German Group Sees Lower Car Fuels Use by 2025
Date: 28-Jun-06
Country: GERMANY
Author: Vera Eckert
Consumption of the two products in 2025 will be just under 40 million tonnes, down from 53.1 million tonnes in 2005, MWV forecast as part of the results of a survey of its membership, which groups German refineries and petrol station operators.
"Compared with 2005, gasoline usage for road traffic alone will fall by 42 percent to 14 million tonnes by 2025," managing director Klaus Picard said in a statement.
"Annual diesel demand by that date will probably reach 26 million tonnes, which would represent a decline by 12 percent from the 2005 level," he added.
The Mineraloelwirtschaftsverband (MWV) said energy efficiency was increasing steadily in new cars, car owners were driving less and there was a trend towards replacing gasoline-driven vehicles with those taking diesel.
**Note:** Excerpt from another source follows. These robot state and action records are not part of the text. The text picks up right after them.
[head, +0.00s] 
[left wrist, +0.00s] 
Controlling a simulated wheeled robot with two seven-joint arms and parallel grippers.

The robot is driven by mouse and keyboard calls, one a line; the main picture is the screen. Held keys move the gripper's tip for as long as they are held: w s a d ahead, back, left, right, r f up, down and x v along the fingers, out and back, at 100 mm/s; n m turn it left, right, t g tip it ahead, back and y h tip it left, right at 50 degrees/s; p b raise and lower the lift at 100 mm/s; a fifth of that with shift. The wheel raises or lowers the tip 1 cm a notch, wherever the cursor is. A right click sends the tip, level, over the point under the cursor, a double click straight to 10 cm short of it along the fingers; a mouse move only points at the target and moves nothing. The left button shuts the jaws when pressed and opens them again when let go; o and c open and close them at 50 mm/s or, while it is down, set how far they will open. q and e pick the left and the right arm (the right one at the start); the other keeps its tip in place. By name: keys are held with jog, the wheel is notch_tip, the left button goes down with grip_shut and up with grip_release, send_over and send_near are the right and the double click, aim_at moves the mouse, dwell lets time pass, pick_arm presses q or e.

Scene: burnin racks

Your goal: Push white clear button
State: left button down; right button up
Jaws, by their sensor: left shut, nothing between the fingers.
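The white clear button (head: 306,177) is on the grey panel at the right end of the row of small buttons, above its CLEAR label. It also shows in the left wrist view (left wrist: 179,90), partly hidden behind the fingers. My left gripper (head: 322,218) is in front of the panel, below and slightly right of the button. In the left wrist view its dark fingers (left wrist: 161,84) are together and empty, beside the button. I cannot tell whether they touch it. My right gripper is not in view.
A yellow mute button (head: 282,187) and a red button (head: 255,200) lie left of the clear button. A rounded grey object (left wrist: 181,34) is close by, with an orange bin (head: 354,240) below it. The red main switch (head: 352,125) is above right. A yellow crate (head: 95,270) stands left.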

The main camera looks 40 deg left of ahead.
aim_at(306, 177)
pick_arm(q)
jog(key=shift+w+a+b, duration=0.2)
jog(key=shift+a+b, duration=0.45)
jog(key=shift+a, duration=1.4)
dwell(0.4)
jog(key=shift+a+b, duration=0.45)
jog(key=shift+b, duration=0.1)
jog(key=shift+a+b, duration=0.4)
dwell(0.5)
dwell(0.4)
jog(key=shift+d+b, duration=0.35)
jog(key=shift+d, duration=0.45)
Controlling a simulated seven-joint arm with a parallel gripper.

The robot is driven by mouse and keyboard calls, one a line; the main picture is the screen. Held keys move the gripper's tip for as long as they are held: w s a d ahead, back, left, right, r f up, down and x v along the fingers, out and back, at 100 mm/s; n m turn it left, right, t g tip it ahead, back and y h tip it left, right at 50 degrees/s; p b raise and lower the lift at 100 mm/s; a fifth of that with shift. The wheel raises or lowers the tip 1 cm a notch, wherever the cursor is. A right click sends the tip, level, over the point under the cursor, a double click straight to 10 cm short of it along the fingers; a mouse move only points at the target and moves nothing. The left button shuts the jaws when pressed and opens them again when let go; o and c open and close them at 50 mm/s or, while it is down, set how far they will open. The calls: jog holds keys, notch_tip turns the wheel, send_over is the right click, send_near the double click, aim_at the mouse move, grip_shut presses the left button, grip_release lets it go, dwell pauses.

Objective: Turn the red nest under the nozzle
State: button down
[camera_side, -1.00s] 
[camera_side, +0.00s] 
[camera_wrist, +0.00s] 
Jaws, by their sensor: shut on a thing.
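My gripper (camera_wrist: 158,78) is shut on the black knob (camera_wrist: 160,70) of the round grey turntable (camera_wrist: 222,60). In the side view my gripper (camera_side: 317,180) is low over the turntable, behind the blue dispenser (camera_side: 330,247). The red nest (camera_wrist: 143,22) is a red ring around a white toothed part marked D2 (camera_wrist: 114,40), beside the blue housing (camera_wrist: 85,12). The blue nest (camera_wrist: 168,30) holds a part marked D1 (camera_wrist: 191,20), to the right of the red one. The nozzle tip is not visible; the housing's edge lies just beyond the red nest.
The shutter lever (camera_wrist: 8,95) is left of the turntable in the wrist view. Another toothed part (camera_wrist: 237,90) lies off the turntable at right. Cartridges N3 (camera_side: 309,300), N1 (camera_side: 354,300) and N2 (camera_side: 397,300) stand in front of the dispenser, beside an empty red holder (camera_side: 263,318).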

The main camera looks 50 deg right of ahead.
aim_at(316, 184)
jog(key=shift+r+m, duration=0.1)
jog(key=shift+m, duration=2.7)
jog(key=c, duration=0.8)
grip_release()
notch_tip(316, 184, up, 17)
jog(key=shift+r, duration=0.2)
MWV noted the German government was encouraging biodiesel use, to cut reliance on fossil fuels, by not taxing it fully until 2011. It was also encouraging the blending of biodiesel with conventional fuels.
As a consequence, carbon dioxide emissions from road traffic would fall by 30 percent over the 20-year period to 113 million tonnes a year, MWV predicted.
Another consequence would be an increase in net exports of car fuels from Germany, MWV said.
Total German mineral oil products sales were forecast to fall to 97 million tonnes by 2025 from 112.2 million tonnes in 2005, the group said.
The forecast assumed an oil price of US$40 a barrel up to 2025 and gross domestic product growth of 1.5 percent per annum in the period under review.
Apart from car fuels, the total mineral oil products sales forecast covered naptha, heating oil, jet fuel, liquid gas and lubricants.
A nearer forecast for oil products sales in 2006 was pegged at 114 million tonnes, up 1.6 percent from 2005 and based on expectations for a rebuild of heating oil stocks by private household customers.